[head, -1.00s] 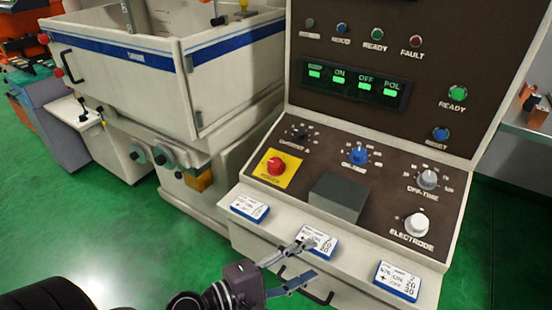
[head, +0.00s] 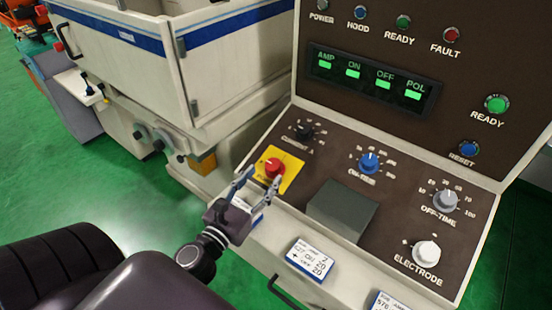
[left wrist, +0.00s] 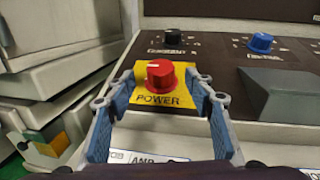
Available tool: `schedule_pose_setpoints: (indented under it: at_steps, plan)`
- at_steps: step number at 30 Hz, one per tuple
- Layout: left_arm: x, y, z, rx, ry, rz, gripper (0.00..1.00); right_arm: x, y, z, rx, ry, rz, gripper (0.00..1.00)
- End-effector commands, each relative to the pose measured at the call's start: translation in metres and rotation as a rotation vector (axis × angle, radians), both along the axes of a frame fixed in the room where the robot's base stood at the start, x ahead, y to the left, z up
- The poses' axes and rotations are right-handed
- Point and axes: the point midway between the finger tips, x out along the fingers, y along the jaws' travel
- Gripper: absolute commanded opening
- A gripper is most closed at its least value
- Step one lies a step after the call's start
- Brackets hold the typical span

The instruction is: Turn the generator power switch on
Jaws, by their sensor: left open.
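The generator power switch (head: 273,168) is a red rotary knob on a yellow plate (head: 291,172), at the left of the sloped control panel. In the left wrist view the red knob (left wrist: 159,73) has a pale mark on its upper left, and the plate reads POWER. My left gripper (head: 258,178) is open at the near edge of the yellow plate. Its two blue-padded fingers stand on either side of the knob's line, with the knob beyond the tips and not gripped. My right gripper is not in view.
A black knob (head: 304,130) and a blue knob (head: 368,163) sit behind and right of the switch. A dark raised block (head: 342,210) lies to its right. White cards (head: 310,257) lie along the front ledge. A machine tank (head: 130,75) stands at left.

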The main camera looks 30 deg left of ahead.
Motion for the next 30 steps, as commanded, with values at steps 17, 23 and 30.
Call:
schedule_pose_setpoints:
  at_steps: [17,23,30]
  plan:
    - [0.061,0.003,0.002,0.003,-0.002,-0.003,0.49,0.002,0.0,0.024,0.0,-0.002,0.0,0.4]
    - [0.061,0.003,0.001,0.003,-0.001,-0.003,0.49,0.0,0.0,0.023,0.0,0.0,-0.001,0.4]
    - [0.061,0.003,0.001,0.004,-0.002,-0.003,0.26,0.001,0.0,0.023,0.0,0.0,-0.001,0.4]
————————
Collect, from the material above, every line containing the word "commanded".

Result of the exercise:
- Gripper: absolute commanded opening
Motion for the next 30 steps, as commanded, with values at steps 17, 23 and 30.

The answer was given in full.